### Dataset records
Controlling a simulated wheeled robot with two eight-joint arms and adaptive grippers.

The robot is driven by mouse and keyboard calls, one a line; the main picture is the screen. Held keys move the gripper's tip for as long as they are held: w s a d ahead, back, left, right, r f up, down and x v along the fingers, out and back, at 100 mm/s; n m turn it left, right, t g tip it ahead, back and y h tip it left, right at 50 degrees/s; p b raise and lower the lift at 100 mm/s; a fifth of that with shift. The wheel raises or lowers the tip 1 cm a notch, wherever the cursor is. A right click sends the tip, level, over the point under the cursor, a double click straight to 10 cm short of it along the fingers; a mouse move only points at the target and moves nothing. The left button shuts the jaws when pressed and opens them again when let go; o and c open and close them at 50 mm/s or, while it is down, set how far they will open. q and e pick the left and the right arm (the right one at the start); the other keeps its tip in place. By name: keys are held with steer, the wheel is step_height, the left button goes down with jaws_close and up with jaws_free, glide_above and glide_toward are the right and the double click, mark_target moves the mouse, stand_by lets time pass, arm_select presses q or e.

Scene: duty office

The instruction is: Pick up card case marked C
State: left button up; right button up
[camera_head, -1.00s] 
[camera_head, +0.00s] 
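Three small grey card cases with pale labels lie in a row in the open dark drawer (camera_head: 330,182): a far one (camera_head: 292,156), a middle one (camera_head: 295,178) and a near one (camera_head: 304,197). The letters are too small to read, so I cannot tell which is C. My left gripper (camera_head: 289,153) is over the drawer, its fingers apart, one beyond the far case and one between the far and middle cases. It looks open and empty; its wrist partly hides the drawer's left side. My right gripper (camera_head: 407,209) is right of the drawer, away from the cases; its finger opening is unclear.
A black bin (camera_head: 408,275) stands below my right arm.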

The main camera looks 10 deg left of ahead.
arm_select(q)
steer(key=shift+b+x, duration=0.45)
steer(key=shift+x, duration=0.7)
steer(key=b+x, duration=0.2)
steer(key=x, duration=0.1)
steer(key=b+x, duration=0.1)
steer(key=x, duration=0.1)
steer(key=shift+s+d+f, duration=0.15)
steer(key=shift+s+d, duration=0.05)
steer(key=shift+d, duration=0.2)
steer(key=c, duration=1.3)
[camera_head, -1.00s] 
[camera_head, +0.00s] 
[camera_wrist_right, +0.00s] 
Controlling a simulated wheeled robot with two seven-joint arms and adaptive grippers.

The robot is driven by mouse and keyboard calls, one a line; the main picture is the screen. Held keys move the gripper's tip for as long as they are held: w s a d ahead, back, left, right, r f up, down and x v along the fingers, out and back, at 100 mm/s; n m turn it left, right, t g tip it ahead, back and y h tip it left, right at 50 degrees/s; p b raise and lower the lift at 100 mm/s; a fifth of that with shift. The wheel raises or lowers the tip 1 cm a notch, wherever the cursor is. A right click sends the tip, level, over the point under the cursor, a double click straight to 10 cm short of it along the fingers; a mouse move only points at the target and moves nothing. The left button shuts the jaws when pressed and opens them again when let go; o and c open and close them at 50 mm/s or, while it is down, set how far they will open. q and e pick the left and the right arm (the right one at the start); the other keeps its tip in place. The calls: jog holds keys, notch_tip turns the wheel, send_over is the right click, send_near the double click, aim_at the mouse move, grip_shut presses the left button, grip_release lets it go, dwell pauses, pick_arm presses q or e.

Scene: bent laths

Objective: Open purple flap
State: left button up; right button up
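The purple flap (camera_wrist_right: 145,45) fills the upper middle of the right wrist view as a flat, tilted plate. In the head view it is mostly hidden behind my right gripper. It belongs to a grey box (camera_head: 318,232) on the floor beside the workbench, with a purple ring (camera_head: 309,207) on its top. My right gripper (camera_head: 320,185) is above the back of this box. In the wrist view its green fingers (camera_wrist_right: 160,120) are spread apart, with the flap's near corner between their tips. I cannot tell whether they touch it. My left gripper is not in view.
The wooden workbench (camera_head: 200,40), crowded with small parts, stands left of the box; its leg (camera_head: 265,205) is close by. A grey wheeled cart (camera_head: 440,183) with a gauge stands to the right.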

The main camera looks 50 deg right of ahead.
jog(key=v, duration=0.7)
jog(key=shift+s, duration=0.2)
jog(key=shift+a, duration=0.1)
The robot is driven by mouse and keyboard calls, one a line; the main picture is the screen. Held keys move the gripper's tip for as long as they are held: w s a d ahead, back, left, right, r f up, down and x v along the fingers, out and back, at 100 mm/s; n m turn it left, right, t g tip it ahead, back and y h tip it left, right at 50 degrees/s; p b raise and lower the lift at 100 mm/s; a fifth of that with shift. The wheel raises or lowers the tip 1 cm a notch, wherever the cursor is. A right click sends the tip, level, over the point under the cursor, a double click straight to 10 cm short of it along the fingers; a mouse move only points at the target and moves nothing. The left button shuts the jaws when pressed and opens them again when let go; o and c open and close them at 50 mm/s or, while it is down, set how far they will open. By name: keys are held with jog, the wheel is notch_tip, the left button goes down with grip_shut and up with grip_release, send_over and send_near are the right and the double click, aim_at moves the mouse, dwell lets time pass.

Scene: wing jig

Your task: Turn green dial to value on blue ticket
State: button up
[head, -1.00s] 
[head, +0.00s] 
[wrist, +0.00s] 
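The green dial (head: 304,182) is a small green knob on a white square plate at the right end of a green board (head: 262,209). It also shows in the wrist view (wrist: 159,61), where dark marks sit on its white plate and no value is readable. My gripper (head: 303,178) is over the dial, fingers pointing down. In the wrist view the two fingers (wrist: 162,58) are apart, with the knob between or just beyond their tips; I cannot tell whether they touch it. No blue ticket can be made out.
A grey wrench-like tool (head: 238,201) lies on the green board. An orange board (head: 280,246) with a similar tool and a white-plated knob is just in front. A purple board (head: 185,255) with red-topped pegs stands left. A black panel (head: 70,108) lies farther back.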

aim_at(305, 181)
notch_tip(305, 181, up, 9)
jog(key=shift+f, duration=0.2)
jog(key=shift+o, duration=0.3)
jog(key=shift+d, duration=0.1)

### Written request
Repeat word for word the stretch of lines from the one with "Your task: Turn" down to the one with "[head, +0.00s]", both included.

### Written answer
Your task: Turn green dial to value on blue ticket
State: button up
[head, -1.00s] 
[head, +0.00s] 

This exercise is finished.